出雲醜は出雲からやってきた宇摩志麻治で大臣に、それと同時に、「世襲足姬命大臣瀛津世襲」「瀛津世襲・・・次建額赤」と葛城の弟が建氏を名乗り始める瀛津世襲が天日方奇日方で共に大臣で、醜は大臣を続け、瀛津世襲は大臣でなくなるが、妹は皇后で皇子が足彦天皇・率川宮の歴史でこの時の天皇は長髄彦である。
「七世孫建諸隅・・・御世爲大臣供奉葛󠄀木直祖大諸見足尼女子諸見巳姫」と追放される大新河・十市根も前に述べたように葛󠄀木氏の志紀彦の皇子で尾張氏建諸隅が葛城氏に婿入りして皇太子・大臣になった。
伊香色雄「倭志紀彦女真鳥姫爲妾」は出雲醜も「倭志紀彦妹真鳥姬爲妻」と妾ではなく妻にしていて、伊香色雄と出雲醜は親子の物部氏の神武天皇で、伊香色雄は「石上邑則天祖授饒速日尊自天受來天璽瑞寶同共蔵齋号日石上太神以為國家」と天皇の璽を祀ったと述べている。
このように、物部氏は彦湯支命「大神早部馬津名久流久美女阿野姫為妻」・「出雲色多利姬為妾」とこの大神は神倭大神の姫で、出雲氏は大巳貴や饒速日の出身地で出雲・神倭2氏の力と「出雲醜・・・倭志紀彦妹真鳥姬爲妻」と記述するように磯城彦の力で大祢が王位を得て弟
出雲醜が皇太子となりそれが懿徳天皇にあたるとしている。
『古事記』懿徳天皇「娶師木県主之祖、賦登麻和訶比売命、亦名飯日比売命」とこの時磯城彦は縣主になっておらず出雲醜が王位を継いだ時県主になったと考えられる。
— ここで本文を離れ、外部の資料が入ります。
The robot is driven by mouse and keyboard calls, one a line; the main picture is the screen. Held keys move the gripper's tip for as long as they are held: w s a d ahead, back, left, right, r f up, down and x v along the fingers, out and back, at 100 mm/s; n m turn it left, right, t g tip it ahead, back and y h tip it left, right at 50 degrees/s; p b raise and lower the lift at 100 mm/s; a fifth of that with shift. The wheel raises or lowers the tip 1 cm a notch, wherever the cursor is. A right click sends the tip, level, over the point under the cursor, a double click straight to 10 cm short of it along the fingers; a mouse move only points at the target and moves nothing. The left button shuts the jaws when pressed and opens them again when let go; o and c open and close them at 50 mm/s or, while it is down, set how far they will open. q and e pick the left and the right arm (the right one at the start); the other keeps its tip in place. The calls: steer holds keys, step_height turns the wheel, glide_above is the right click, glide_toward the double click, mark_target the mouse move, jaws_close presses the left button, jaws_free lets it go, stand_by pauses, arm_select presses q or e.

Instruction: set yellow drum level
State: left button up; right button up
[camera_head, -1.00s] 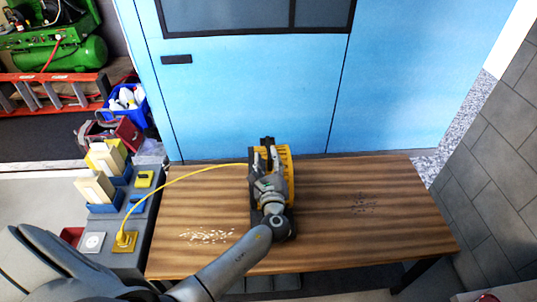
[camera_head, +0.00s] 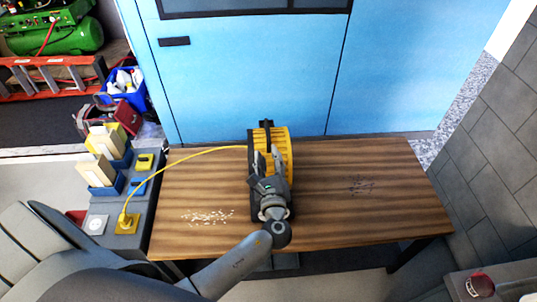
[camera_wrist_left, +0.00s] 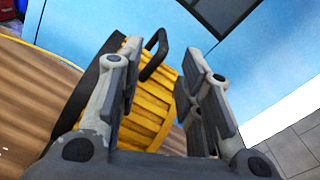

『以爲大臣奉齋大神其大臣之号始起此時也』と王家の子以外の実力者が王家の皇太子に成り代わって出雲醜が国を統治する体制が出来上がり、大臣という名が付き、国を統治する権限が移った時、その権力はもう戻らず、物部氏が王権を簒奪した。